» Your goal:
Reproduce the entries word for word, and omit any picture you find in them.

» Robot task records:

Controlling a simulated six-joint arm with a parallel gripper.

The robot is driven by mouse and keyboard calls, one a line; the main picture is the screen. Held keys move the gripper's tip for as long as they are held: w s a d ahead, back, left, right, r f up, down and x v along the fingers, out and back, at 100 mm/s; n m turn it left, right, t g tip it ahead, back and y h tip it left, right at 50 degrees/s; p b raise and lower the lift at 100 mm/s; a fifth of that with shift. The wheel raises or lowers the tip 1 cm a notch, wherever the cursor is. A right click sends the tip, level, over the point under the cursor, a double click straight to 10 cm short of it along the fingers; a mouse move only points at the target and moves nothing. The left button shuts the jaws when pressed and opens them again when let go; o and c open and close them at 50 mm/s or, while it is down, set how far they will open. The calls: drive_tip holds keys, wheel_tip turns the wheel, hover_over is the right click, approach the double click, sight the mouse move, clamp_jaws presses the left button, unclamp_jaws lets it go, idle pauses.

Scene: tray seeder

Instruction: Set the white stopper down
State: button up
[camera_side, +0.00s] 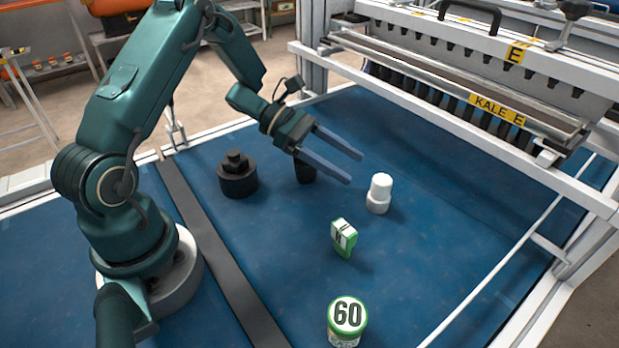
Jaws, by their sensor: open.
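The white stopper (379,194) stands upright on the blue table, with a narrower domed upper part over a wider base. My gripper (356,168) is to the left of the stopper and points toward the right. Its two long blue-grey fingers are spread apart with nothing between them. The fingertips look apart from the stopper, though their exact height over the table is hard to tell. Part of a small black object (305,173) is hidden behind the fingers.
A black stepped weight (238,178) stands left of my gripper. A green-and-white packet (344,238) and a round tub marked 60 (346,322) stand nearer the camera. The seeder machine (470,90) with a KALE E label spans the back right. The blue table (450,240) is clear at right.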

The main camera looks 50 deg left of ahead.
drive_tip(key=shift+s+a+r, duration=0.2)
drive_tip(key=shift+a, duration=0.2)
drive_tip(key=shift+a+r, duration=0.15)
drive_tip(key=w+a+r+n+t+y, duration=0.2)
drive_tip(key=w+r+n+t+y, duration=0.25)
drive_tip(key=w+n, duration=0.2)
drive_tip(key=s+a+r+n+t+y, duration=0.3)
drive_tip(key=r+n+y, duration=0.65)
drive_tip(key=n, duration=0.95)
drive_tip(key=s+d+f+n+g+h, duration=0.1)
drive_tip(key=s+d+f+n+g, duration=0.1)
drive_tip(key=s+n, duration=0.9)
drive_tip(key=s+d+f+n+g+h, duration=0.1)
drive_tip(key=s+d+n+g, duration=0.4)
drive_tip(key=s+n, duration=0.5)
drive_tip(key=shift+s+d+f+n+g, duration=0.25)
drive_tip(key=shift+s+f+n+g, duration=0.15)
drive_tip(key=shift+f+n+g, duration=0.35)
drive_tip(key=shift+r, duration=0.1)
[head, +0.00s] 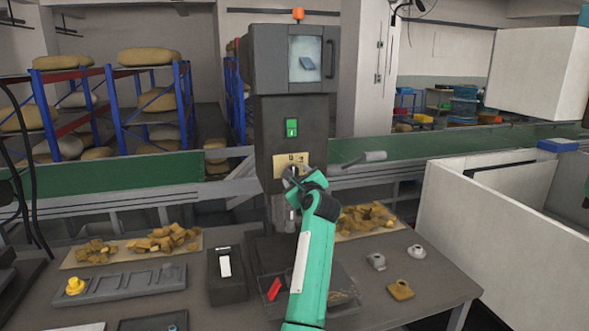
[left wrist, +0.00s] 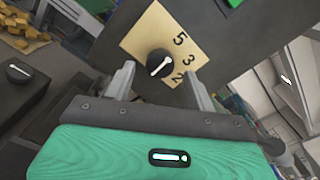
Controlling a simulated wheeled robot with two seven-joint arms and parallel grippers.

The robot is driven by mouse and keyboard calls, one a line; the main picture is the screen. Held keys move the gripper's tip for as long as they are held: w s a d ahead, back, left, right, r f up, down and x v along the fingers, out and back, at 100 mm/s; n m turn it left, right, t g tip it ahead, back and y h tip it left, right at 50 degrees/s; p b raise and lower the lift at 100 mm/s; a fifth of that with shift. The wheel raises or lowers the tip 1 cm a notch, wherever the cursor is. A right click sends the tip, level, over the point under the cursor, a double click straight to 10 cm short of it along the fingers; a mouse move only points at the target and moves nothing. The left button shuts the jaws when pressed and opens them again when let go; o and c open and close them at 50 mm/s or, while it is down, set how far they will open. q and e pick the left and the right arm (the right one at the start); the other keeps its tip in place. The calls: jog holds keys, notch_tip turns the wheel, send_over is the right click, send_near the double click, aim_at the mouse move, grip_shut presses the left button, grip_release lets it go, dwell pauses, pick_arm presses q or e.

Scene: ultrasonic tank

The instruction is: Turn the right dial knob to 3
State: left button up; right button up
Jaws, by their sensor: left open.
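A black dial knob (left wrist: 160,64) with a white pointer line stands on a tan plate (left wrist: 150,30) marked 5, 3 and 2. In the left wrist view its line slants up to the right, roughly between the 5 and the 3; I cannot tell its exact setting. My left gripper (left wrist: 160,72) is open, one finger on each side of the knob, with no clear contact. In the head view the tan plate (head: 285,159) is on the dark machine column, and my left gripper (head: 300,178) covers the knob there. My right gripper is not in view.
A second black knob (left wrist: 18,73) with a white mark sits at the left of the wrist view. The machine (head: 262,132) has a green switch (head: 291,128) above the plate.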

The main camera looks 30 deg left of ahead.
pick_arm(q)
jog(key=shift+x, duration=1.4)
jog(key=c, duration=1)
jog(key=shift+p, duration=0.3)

» Reply to the exercise:
Controlling a simulated six-joint arm with a parallel gripper.

The robot is driven by mouse and keyboard calls, one a line; the main picture is the screen. Held keys move the gripper's tip for as long as they are held: w s a d ahead, back, left, right, r f up, down and x v along the fingers, out and back, at 100 mm/s; n m turn it left, right, t g tip it ahead, back and y h tip it left, right at 50 degrees/s; p b raise and lower the lift at 100 mm/s; a fifth of that with shift. The wheel raises or lowers the tip 1 cm a notch, wherever the cursor is. A right click sends the tip, level, over the point under the cursor, a double click straight to 10 cm short of it along the fingers; a mouse move only points at the target and moves nothing. The left button shuts the jaws when pressed and opens them again when let go; o and c open and close them at 50 mm/s or, while it is down, set how far they will open. The calls: drive_tip holds keys, wheel_tip turns the wheel, hover_over is the right click, approach the double click, sight the mouse move, clamp_jaws presses the left button, unclamp_jaws lets it go, idle pauses.

Scene: tray seeder

Instruction: Set the white stopper down
State: button up
[camera_side, +0.00s] 
Jaws, by their sensor: open.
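The white stopper (379,194) stands upright on the blue table, with a narrower domed upper part over a wider base. My gripper (356,168) is to the left of the stopper and points toward the right. Its two long blue-grey fingers are spread apart with nothing between them. The fingertips look apart from the stopper, though their exact height over the table is hard to tell. Part of a small black object (305,173) is hidden behind the fingers.
A black stepped weight (238,178) stands left of my gripper. A green-and-white packet (344,238) and a round tub marked 60 (346,322) stand nearer the camera. The seeder machine (470,90) with a KALE E label spans the back right. The blue table (450,240) is clear at right.

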The main camera looks 50 deg left of ahead.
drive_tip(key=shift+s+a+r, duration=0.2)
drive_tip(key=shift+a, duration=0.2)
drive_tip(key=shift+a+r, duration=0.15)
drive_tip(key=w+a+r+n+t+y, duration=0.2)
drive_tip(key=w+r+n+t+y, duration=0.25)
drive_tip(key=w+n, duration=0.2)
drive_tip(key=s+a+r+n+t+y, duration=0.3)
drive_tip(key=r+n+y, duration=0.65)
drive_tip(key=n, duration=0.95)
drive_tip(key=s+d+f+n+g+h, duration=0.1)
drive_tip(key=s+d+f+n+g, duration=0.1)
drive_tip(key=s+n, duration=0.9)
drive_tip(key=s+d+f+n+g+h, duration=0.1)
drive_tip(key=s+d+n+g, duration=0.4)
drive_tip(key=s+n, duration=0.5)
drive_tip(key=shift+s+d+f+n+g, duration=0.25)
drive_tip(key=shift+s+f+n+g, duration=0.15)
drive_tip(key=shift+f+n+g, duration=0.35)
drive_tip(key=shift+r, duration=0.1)
[head, +0.00s] 
[left wrist, +0.00s] 
Controlling a simulated wheeled robot with two seven-joint arms and parallel grippers.

The robot is driven by mouse and keyboard calls, one a line; the main picture is the screen. Held keys move the gripper's tip for as long as they are held: w s a d ahead, back, left, right, r f up, down and x v along the fingers, out and back, at 100 mm/s; n m turn it left, right, t g tip it ahead, back and y h tip it left, right at 50 degrees/s; p b raise and lower the lift at 100 mm/s; a fifth of that with shift. The wheel raises or lowers the tip 1 cm a notch, wherever the cursor is. A right click sends the tip, level, over the point under the cursor, a double click straight to 10 cm short of it along the fingers; a mouse move only points at the target and moves nothing. The left button shuts the jaws when pressed and opens them again when let go; o and c open and close them at 50 mm/s or, while it is down, set how far they will open. q and e pick the left and the right arm (the right one at the start); the other keeps its tip in place. The calls: jog holds keys, notch_tip turns the wheel, send_over is the right click, send_near the double click, aim_at the mouse move, grip_shut presses the left button, grip_release lets it go, dwell pauses, pick_arm presses q or e.

Scene: ultrasonic tank

The instruction is: Turn the right dial knob to 3
State: left button up; right button up
Jaws, by their sensor: left open.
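A black dial knob (left wrist: 160,64) with a white pointer line stands on a tan plate (left wrist: 150,30) marked 5, 3 and 2. In the left wrist view its line slants up to the right, roughly between the 5 and the 3; I cannot tell its exact setting. My left gripper (left wrist: 160,72) is open, one finger on each side of the knob, with no clear contact. In the head view the tan plate (head: 285,159) is on the dark machine column, and my left gripper (head: 300,178) covers the knob there. My right gripper is not in view.
A second black knob (left wrist: 18,73) with a white mark sits at the left of the wrist view. The machine (head: 262,132) has a green switch (head: 291,128) above the plate.

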The main camera looks 30 deg left of ahead.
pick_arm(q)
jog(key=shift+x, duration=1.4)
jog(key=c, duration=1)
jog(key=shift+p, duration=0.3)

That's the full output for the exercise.